Permanent holders (wallets that have never sent Bitcoin to an exchange) have increased holdings from 159,000 BTC to 345,000 BTC in 2025.
The supply squeeze seems to be structural: ETFs and corporate treasuries continue absorbing supply that historically would have circulated through exchange order books.
Leverage Structure
| Leverage Metric | Value |
|---|---|
| Perp Futures Open Interest | ~$787 billion |
| ETF AUM (Comparison) | ~$135 billion |
The nearly 6:1 ratio of perpetual futures to ETF assets explains the violence of price moves during corrections.

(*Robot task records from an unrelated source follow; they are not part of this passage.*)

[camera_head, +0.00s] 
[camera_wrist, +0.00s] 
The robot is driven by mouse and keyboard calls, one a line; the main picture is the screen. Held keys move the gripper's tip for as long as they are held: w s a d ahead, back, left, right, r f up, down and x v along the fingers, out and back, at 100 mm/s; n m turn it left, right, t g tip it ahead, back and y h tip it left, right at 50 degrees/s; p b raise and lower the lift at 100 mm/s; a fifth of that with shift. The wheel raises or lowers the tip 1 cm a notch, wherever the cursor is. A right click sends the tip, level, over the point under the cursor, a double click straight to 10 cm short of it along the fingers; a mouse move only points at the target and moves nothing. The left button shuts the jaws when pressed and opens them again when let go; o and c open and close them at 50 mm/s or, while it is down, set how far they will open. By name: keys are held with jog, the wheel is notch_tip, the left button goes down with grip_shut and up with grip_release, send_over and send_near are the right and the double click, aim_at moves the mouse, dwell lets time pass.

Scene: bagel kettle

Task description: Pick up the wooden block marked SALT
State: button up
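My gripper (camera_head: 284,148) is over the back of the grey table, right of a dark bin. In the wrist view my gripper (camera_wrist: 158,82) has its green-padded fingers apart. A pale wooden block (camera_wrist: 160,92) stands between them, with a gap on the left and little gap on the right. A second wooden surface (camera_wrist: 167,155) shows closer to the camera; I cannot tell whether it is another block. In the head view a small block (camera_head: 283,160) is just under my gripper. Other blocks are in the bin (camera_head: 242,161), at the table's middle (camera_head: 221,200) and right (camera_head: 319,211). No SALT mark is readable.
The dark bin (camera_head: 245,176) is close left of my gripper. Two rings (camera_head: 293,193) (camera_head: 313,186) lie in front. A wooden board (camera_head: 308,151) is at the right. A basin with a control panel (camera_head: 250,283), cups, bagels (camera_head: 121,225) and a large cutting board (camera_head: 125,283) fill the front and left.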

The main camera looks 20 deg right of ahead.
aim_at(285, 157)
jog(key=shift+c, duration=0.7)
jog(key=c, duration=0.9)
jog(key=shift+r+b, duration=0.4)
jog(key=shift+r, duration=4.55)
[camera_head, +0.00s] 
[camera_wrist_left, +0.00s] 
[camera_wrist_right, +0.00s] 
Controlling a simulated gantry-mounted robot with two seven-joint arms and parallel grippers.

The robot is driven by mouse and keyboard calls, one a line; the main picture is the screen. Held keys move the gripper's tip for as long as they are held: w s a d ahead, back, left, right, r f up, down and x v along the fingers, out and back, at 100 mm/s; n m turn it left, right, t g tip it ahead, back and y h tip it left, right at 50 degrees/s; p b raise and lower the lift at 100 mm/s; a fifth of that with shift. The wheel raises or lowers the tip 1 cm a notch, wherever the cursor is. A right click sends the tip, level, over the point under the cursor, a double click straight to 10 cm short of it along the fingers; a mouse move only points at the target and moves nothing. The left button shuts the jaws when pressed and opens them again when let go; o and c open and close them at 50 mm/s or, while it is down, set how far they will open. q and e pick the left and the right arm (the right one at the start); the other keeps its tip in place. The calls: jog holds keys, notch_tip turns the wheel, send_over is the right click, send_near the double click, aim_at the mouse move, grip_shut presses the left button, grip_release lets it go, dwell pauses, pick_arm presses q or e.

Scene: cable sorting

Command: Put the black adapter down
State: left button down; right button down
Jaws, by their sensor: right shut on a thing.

Leveraged positions amplify both upside and downside, and cascading liquidations can push prices far beyond what spot market fundamentals would suggest.
The October liquidation event cleared significant leverage from the system; funding rates have since normalized.
Mining Network Health
| Mining Metric | Value |
|---|---|
| Mining Difficulty | 149.30 trillion |
| Next Adjustment (Dec 11) | 149.80T (+0.34%) |
| Hash Price | $38.3/PH/s |
| Hash Price vs. Halving | -60% since Apr 2024 |
| Break-even Threshold | ~$40/PH/s |
| Miner Reserves | 1.89 million BTC |
| US Hash Rate Share | 44% |
Bitcoin’s network hash rate reached one zettahash in April 2025, reflecting continued infrastructure investment even as prices declined from their highs. Hash price hovers at $38.3/PH/s, below the $40 break-even threshold for many operations.
Despite margin compression, hash rate continues climbing, signaling long-term conviction from mining operators who are betting on price appreciation to restore profitability.
Post-Halving Cycle Context
The April 19, 2024 halving reduced block rewards from 6.25 to 3.125 BTC. At 25% into this epoch, Bitcoin has risen 31% from its halving-day price of $63,762, the weakest post-halving performance on record in percentage terms.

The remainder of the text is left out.